05. Be strategic about the work you take on
There is a tendency among early-stage freelancers to never say no to a client project out of fear of missing an opportunity that might not present itself again. According to Loring and Prinsloo, that changes as you grow and you need to be more strategic about what you sign up for.
Prinsloo says working with clients across different industries with different budgets and demands is best left to those starting out. It helps provide clarity around the clients you don’t want to work with and those you do. Let that clarity be your guiding light when you define your USP and scale.
Loring has worked with bigger clients and taken on more demanding projects as her business has grown. “I’m no longer providing the same services to that smaller mom and pop-type business,” she says. “My pricing structure has outgrown them. The bigger a project I take on, the more skills my staff can bring in to provide a better service. It makes a huge difference to my pricing structure.”

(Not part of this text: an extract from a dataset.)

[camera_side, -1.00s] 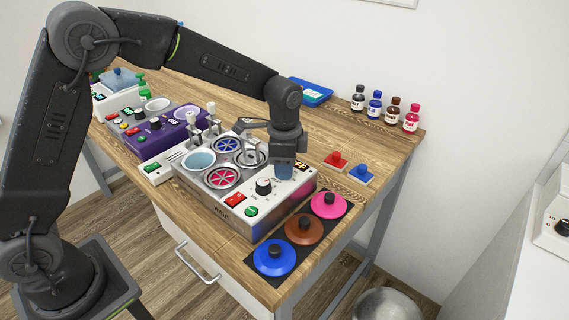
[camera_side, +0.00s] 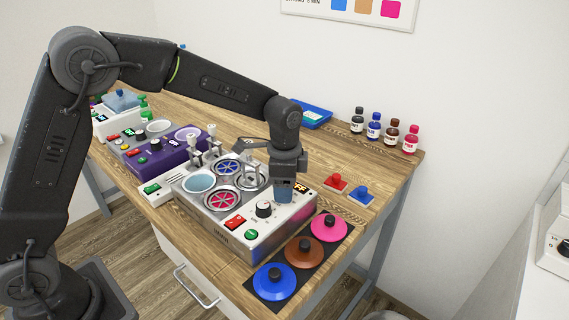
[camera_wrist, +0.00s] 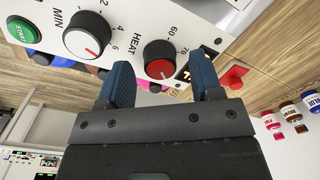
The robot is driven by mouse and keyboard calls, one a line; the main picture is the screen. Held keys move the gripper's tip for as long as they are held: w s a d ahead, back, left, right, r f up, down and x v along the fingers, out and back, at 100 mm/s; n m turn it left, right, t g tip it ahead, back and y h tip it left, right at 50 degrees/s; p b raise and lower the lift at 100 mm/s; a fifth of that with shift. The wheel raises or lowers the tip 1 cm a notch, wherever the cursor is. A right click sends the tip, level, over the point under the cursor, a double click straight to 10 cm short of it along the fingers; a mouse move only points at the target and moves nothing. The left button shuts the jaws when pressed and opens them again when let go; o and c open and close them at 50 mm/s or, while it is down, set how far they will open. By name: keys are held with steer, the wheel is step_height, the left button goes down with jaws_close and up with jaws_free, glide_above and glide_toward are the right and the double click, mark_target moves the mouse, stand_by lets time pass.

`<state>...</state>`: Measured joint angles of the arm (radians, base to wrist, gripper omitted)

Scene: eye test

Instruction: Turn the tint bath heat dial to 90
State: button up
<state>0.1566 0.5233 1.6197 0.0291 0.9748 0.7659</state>
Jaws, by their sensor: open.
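The white tint bath unit (camera_side: 290,222) has a green START button (camera_side: 251,234), a red switch (camera_side: 235,222) and a black MIN dial (camera_side: 263,209) on its front. In the wrist view the HEAT dial (camera_wrist: 159,57), black with a red cap, shows between the blue fingertips of my gripper (camera_wrist: 162,68), with room either side. The marks 60 and 70 show beside it; a 90 mark cannot be made out. A display reading OFF (camera_side: 301,186) is partly hidden in the wrist view. In the side view my gripper (camera_side: 284,193) hides the HEAT dial.
Blue, brown and pink lids (camera_side: 297,251) lie on a dark mat before the unit. A red-knobbed (camera_side: 336,182) and a blue-knobbed piece (camera_side: 361,195) stand to the right. Several bottles (camera_side: 374,125) and a blue tray (camera_side: 315,116) stand behind. A purple unit (camera_side: 175,160) is left.

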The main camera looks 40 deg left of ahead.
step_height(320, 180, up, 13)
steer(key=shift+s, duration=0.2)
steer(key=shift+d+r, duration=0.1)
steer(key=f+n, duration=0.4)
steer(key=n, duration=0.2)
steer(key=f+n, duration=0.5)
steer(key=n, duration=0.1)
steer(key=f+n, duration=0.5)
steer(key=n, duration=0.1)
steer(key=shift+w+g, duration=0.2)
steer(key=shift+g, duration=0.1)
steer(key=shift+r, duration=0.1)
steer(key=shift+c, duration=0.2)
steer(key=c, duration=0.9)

Despite state agencies and corporations now forming a large part of her client base, Loring hasn’t forgotten her roots. She says you can continue working with smaller businesses if your offering is packaged the right way. Loring is staying true to her word and currently building a digital marketing course on Wix Studio for SMBs.
“You need to be able to say no,” she adds. “A proposal or brief might look great on paper, but it’s not worth it if you don't have the capacity or if it's not contributing to your wider vision. You can’t do everything for everybody all the time. It isn't realistic and if you spread yourself too thin, you’ll fail at everything.”

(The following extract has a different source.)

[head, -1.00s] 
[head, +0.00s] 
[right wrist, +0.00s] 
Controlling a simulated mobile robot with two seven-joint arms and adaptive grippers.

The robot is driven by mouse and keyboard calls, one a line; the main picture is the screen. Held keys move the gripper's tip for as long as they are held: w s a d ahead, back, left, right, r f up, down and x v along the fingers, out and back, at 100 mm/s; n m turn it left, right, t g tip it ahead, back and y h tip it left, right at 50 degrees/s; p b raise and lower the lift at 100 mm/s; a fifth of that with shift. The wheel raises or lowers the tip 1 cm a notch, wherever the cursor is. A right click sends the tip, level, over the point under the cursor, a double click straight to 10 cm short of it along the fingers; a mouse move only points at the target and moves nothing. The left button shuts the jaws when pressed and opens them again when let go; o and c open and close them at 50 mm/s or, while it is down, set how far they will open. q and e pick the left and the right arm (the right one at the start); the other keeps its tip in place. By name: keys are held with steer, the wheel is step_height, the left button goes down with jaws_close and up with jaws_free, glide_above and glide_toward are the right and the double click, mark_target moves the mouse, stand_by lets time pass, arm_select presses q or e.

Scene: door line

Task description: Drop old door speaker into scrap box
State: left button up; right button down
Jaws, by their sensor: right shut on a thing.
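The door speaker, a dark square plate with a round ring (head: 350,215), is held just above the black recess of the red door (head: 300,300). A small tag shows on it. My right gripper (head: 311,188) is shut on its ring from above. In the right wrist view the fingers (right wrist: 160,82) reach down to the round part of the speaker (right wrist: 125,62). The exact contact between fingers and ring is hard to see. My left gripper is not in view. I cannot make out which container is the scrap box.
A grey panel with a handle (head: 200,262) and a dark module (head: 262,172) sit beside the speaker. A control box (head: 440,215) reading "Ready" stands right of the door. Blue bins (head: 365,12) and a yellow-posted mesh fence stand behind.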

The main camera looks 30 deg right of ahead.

06. Outsource to fill the gaps
Contractors and freelancers are a great option for scaling freelancers who might not be ready to commit to paying a full-time salary. Not only are they experts in the services they provide who can jump into a project at the drop of a hat, they can be valuable contacts for future collaborations.
“Using freelancers has been incredibly impactful for my business in being able to properly evaluate my need for growth without committing to it,” says Loring. “Freelance designers, social media experts, web designers, advanced coders, I've hired all of them over the last six years to help recognize when it’s a good time to step into growth mode.”

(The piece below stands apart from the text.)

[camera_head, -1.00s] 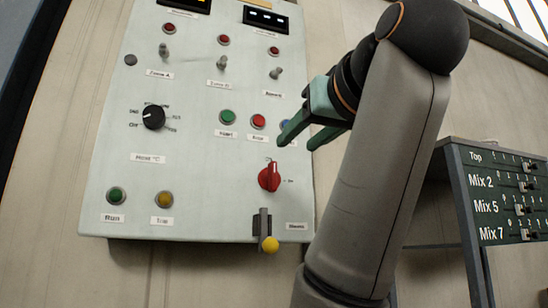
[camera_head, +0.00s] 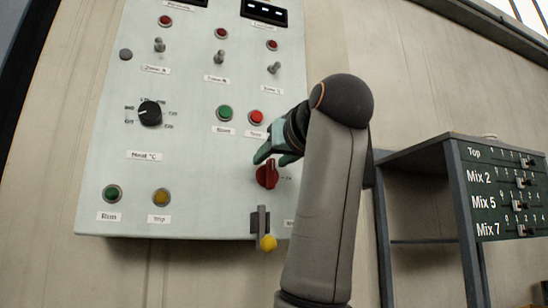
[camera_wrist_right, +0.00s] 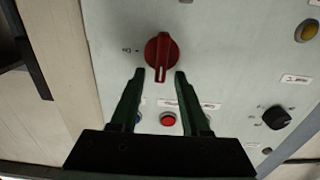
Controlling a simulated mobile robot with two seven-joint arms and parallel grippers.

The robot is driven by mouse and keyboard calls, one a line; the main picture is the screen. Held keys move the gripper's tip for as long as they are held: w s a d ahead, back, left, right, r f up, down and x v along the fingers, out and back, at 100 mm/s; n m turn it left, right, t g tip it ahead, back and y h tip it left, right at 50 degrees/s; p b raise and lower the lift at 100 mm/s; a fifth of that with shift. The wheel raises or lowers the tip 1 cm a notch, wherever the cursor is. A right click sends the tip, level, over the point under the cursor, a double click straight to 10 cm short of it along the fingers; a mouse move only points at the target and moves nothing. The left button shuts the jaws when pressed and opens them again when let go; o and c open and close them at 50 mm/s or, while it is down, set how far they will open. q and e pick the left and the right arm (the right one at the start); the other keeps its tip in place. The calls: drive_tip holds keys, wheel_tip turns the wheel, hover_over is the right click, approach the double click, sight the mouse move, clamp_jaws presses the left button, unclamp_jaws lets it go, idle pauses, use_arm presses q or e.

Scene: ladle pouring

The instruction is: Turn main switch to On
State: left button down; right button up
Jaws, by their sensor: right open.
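The main switch, a red rotary knob (camera_head: 267,175), sits low on the right side of the pale control panel. In the right wrist view the red knob (camera_wrist_right: 161,52) shows upside down; its white mark points away from the On label (camera_wrist_right: 127,50), toward the buttons, which is upward on the panel. My right gripper (camera_head: 273,158) is open and empty, just above the knob in the head view. In the wrist view its fingertips (camera_wrist_right: 160,72) lie either side of the knob's lower end; I cannot tell whether they touch it. My left gripper is out of view.
The panel (camera_head: 185,185) also carries a black dial (camera_head: 150,113), green and red buttons (camera_head: 256,117), toggle switches, and a yellow-tipped lever (camera_head: 267,242) below the knob. A dark slider board (camera_head: 505,200) on a metal frame stands at the right.

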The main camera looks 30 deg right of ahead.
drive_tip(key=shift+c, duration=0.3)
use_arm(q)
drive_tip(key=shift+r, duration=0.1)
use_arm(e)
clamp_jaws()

Loring recommends freelancing platforms like Upwork and the Wix Marketplace for finding talented web professionals who can perfectly fill your resource gaps while you figure out your next move.
Prinsloo is a big advocate of outsourcing and currently works with ten contractors on a part-time basis. This “hybrid” approach to growth has been vital in helping him scale.
“It works for me, and it works for them,” he says. “We’re located remotely around the world. Our terms are flexible. If there's some work we need to cut down or some stuff we need to add, like more time, we can do it. For me, this approach is extremely beneficial compared to the corporate 10, 20 and 50 staff in an office, which I think is a model in decline.”
07. Take a leaner approach
All businesses benefit from greater efficiency and leaner operations, but those freelancing as a business preparing to scale have to be extra particular about managing their time.
According to Prinsloo, structuring your day into blocks is critical to productivity. He also doesn’t do meetings on Mondays and Fridays, choosing to use those days to stay hyper-focused on different tasks.
Prinsloo is a big proponent of the Ivy Lee Method, a productivity technique that involves writing down the six most important tasks for the next day, prioritizing them, and focusing on completing each task one at a time to enhance efficiency.
“What I’ve come to realize about time is that it isn't important to focus on how I work, but what I work on,” he says. “I think many freelance people are so busy focusing on being busy and not efficient. Over time that efficiency, cost and approach become clearer. Now, I make sure I focus on work that moves the needle. I outsource, delegate or automate the other stuff that is taking all my time. That perspective has really helped my business grow.”
08. Be opportunistic
Scaling your freelance business isn’t all about taking transactional measures like choosing new software or hiring a new team member. Sometimes it involves something far less tangible, but just as important—like a mindset shift.
A characteristic that Loring didn’t recognize in herself before starting out, but it turns out she has in spades, is an opportunistic mindset. It’s something she says has proved pivotal in the growth of her business.
“If something is presented to me, I will sit back and think, ‘Can this be leveraged for growth?’” she says. “Is there an opportunity behind it, not just to grow my business or to make more money, but to provide opportunities for my staff that will help keep them engaged? So I think having a mindset that identifies and acts on opportunities is very important when scaling.”
Loring’s latest opportune move has been hiring for a business development role in another city, Calgary, to grow Cinch’s client base in a new market.
One of the ways Prinsloo capitalizes on opportunities is through upselling, the practice of guiding a client to an upgraded version of a service. Reflecting on how he turned his first ever freelance job on Fiver from $5 to $50,000, he advises freelancers to think about how to upsell their services.
“What I did was upsell some initial website work to $200,” he says. “Then I upsold that to $1,000. After, I upsold that as a $2,000 monthly retainer, which I then sold to multiple websites. So that $5 turned into all of $50,000 in the course of a few years from this one small job.”
09. Assume clients will leave
While it might seem contrary to our previous point on having an opportunistic mindset, effectively managing the risk of losing clients is also critical to the success of any freelance business. And your growth might just depend on the revenue generated from one big client.
Prinsloo advises treating them all the same way: with the assumption that someday they won’t be your client anymore. He has seen many freelancers get burned because they expected their clients to stay with them indefinitely.
“When I work with clients, I assume it’s a case of when they leave, not if they leave—and plan accordingly,” he says. “I do everything I can to service them and I've clients who've been with me right from the start. I've witnessed too many times freelancers land a big client and get lost in the idea that everything is amazing. But when they leave, they say, ‘What just happened?’”
Prinsloo says you should always be building relationships with existing clients but simultaneously plan for their departure, seeking to win new business and create additional revenue streams to mitigate the risk.